The secret lies in neuromarketing and consumer psychology. New-generation AI models trained on billions of hours of music data know which frequencies, bass beats, and BPMs trigger dopamine in our brains better than we do ourselves. AI isn't creating art—it's engineering. It converts our emotions into mathematical formulas. It sells us the pain we want to hear, in frequencies our brains will approve of.

When we listen to Sezen Aksu or Müslüm Gürses, we're not just hearing sound waves; we're hearing their lived experiences, traumas, and vulnerabilities. When an artist's voice trembles or goes slightly off-key, that imperfection connects us to them. Because humans are imperfect, and real art feeds on those imperfections. Yet under the guise of "democratizing" the music industry, real artists are now afraid to enter the studio. They face a synthetic competitor that never tires, has no demands, produces a hit song in 10 seconds, and asks for no royalties.

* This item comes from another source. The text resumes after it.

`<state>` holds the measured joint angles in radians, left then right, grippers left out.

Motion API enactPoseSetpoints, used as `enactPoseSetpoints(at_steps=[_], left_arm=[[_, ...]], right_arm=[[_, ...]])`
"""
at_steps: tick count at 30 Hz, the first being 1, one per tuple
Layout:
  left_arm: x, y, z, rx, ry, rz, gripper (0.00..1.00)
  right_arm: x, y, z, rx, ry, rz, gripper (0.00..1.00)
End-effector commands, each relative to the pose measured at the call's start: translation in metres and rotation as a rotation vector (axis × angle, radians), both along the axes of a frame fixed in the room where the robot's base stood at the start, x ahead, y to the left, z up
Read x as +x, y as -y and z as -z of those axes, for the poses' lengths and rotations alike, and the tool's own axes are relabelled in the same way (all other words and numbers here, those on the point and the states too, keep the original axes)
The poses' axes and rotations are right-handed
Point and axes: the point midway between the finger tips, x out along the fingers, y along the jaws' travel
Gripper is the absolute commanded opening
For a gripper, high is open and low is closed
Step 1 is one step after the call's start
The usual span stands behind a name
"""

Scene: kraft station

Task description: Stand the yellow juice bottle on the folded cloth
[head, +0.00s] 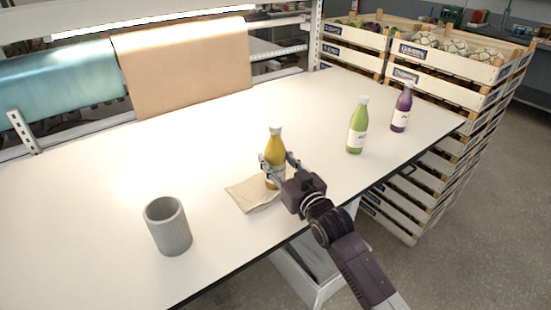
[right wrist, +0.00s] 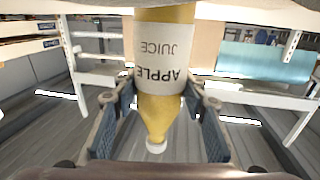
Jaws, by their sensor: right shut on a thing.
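The yellow juice bottle (head: 275,150) is upright over the folded cloth (head: 245,194) in the head view. My right gripper (head: 275,167) is shut around the bottle's sides. In the right wrist view the bottle (right wrist: 160,100) appears upside down with its "APPLE JUICE" label, between the two fingers of my right gripper (right wrist: 157,112). The cloth is beige and lies flat near the table's front edge; its right part is hidden by the bottle and gripper. I cannot tell whether the bottle's base touches the cloth. My left gripper is not in view.
A grey ribbed cup (head: 168,226) stands on the white table (head: 90,190) at the front left. A green bottle (head: 357,128) and a purple bottle (head: 401,108) stand to the right. Stacked wooden crates (head: 440,70) are beyond the right edge.

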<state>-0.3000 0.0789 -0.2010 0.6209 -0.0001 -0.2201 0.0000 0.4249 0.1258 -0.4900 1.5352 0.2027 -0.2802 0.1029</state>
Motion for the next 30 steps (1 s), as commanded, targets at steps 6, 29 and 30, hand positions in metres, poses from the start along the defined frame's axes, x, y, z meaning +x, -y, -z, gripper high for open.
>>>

Just as we've grown accustomed to beauty filters on social media and cosmetic surgeries, treating real, natural, and "imperfect" human faces as strange; we now face the same danger in music. As our minds adapt to these "unnaturally delicious but nutritionally empty" synthetic pop songs, real songs sung by real people with minor flaws will start feeling "wrong" or "boring" to us. Filters are no longer just in our photos—they're in our ears, our feelings, and our souls.

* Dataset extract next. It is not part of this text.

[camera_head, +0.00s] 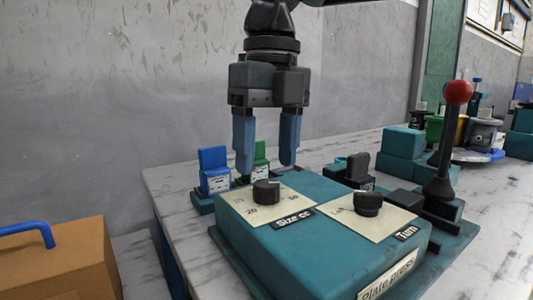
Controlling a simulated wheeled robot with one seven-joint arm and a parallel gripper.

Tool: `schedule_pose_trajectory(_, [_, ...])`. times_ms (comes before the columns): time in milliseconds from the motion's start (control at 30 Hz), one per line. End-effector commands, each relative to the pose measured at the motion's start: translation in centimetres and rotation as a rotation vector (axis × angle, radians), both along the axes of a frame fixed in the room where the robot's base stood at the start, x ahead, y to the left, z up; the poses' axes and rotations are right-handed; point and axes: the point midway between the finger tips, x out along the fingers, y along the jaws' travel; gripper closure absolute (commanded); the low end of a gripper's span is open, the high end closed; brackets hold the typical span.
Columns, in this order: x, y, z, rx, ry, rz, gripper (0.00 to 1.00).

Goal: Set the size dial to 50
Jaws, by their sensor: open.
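The size dial is a black round knob (266,191) on a cream plate with printed numbers, labelled "Size", on top of the teal plate press box (290,245). The number that the dial points to is too small to read. My gripper (266,165) hangs straight down with its two blue fingers apart and nothing between them. In the picture its fingertips appear just above and to either side of the size dial. How far the fingers are from the dial in depth I cannot tell.
A second black knob (368,203) labelled "Turn" sits to the right. A red-balled lever (447,145) stands upright further right. Blue (214,170) and green (259,154) blocks stand behind the box. Teal blocks (402,142) lie at the back; a brown case (62,262) is at lower left.

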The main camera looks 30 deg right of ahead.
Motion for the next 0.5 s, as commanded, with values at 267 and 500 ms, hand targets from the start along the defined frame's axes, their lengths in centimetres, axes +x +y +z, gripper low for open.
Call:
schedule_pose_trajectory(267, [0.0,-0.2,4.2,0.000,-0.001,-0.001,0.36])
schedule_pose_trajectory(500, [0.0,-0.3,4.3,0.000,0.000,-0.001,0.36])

After listening to this podcast episode, review your Spotify playlists again. Does that voice in your headphones have a story, lived experiences behind it? Or is it just a piece of code designed to tickle your dopamine receptors?

Find all our video podcast episodes, digital marketing industry analyses, and e-commerce strategies by searching "filtresizdijital" on YouTube, Instagram, and TikTok. Access all resources and detailed industry insights at our website filtresizdijital.com. Happy listening!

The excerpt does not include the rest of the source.